Up until now, demand has been fairly elastic. People are loath to acknowledge the beginning of the end of the age of oil. After all, in addition to keeping us on the move, petroleum keeps our bellies full, our bodies healthy and our credit cards constantly maxed out. Still, consumers are starting to feel and react to the impact of ever-increasing fuel costs. Airlines have increased their fares and, in some areas, year-over-year gasoline consumption has been showing a decline. The reality is that consumers can expect an increasing burden from rising fuel costs, not only at the pump, but the shopping mall and grocery store too.
Since this spike isn’t being driven by an artificial constriction of supply, as it was in 1973, the only solution to rising energy costs is to fully develop a range of alternative energy sources. Though nuclear may enjoy a resurgence, such plants are expensive and take a long time to build. Not to mention that no one has yet to figure out what to do with spent fuel rods. The future lies in renewable energy, especially solar and wind. Unfortunately, humanity has so far chosen to sleepwalk into the future rather than acknowledge the looming energy shortage. Even if we were to simultaneously awaken from our collective slumber, no alternative energy program, no matter how vigorously pursued, would allow us to avoid the major and possibly catastrophic consequences of the end of an age.
The price of oil continues to skyrocket and gas prices are rising in step. The price of a barrel of crude sits at $65.45 USD and the average price at the pumps in Ontario is approximately 20 cents higher than at this time last summer.
How long can this upard trend possibly last? "The general view is that anything like this would be temporary," says John Hamilton, a spokesperson for Petro-Canada. "But we've got to watch to see where the commodities market goes." Of course, if you've read my previous post on peak oil, you'll know that it's my opinion that there will be no permanent price relief. Globally, the easily accessible crude has already been tapped and there is little or no surplus refining capacity. As oil investors come to terms with this new reality, they are growing increasingly sensitive to any sign of regional instability and other factors that threaten to even temporarily disrupt production. The price of crude is being driven up accordingly. The market will become even more sensitive as supply stagnates and eventually begins to dwindle. I hesitate to offer the following prediction, as I’m far from an industry analyst, but it seems to be a safe bet that gas prices in Ontario will hit $1.20 CAD by the end of the summer and then either level off or climb in small spurts throughout the winter months. Even if the market does temporarily equilibrate, those expecting a return to the days of the three digit gas station sign will be disappointed.
Up until now, demand has been fairly elastic. People are loath to acknowledge the beginning of the end of the age of oil. After all, in addition to keeping us on the move, petroleum keeps our bellies full, our bodies healthy and our credit cards constantly maxed out.
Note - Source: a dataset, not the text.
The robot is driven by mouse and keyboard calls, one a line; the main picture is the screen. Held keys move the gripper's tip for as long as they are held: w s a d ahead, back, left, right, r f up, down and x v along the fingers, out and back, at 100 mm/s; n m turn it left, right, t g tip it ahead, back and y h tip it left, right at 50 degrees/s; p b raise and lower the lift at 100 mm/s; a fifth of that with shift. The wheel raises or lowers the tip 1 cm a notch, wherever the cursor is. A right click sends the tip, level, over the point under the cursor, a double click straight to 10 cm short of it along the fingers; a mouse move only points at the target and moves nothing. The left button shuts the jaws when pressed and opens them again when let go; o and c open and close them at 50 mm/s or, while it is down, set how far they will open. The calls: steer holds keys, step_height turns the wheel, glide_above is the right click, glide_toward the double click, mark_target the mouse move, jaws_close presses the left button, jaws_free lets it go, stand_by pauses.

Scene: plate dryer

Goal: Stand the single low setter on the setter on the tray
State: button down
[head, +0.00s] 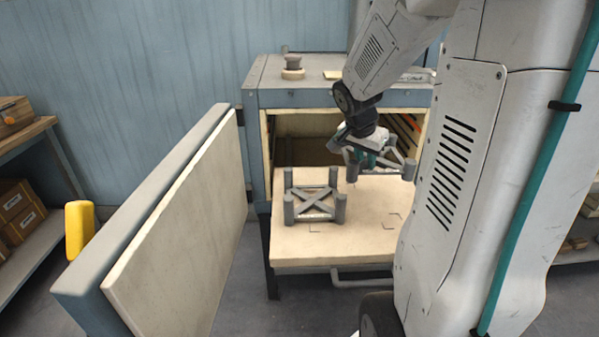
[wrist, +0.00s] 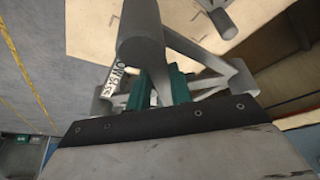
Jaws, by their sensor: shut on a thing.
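The tray (head: 300,254) is a pale slab in front of the open dryer. A grey setter (head: 313,206), a cross-braced frame with short round legs, stands upright on its left part. My gripper (head: 366,160) is shut on a second grey setter (head: 404,166), the low setter, and holds it above the tray, behind and to the right of the standing one. In the wrist view the teal fingers (wrist: 160,88) clamp a bar of the held low setter (wrist: 141,38), which carries a partly hidden label. Part of the standing setter (wrist: 222,18) shows at the top edge.
The dryer (head: 255,130) is open behind the tray. Its thick door (head: 180,235) stands swung out at the left. Small items (head: 293,66) sit on the dryer top. Shelves with boxes (head: 20,210) stand at far left. The tray's front right has bare room with corner marks.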

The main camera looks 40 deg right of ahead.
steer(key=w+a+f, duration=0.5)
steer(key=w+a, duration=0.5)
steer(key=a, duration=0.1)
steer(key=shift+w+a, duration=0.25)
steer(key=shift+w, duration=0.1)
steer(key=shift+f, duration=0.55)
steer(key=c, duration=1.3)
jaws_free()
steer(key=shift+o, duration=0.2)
Still, consumers are starting to feel and react to the impact of ever-increasing fuel costs. Airlines have increased their fares and, in some areas, year-over-year gasoline consumption has been showing a decline. The reality is that consumers can expect an increasing burden from rising fuel costs, not only at the pump, but the shopping mall and grocery store too.
Since this spike isn’t being driven by an artificial constriction of supply, as it was in 1973, the only solution to rising energy costs is to fully develop a range of alternative energy sources. Though nuclear may enjoy a resurgence, such plants are expensive and take a long time to build. Not to mention that no one has yet to figure out what to do with spent fuel rods. The future lies in renewable energy, especially solar and wind. Unfortunately, humanity has so far chosen to sleepwalk into the future rather than acknowledge the looming energy shortage. Even if we were to simultaneously awaken from our collective slumber, no alternative energy program, no matter how vigorously pursued, would allow us to avoid the major and possibly catastrophic consequences of the end of an age.

2 Comments:
Interestingly a poll on globeandmail.com suggests that most people have not been affected by the rising cost of oil enough to change their lifestyles, reduce or stop driving etc., however in the UK I have noticed a fair number of people 25 to 35 who have consciously begun finding alternative means of transport despite their owning cars simply because the price of oil has become high enough to deter their usage/buying of oil to fuel their vehicles. Luckily, this is the UK...a small country with pretty good public transport. What would we do in north america where we seem to rely on personal vehicles and daily commutes by car? I was interested that I do not know anyone at home in Canada whose lifestyle has yet been altered by the rising cost of oil, however, the opposite is true here in the UK. ...just some personal observations I thought I would share.
By
Anonymous, at 12:16 PM
To Anonymous #1: Thanks for the observation. I'm not surprised that this sort of difference might exist. North America is a car culture. We drive to school and work. We drive to the corner store to pick up milk. We even drive to the gym to work out. Canadians and Americans are cursed with too much land. Our cities and towns spread out in every direction as a result of unchecked urban sprawl, because its cheaper to build up instead of out and because most people like wide open spaces.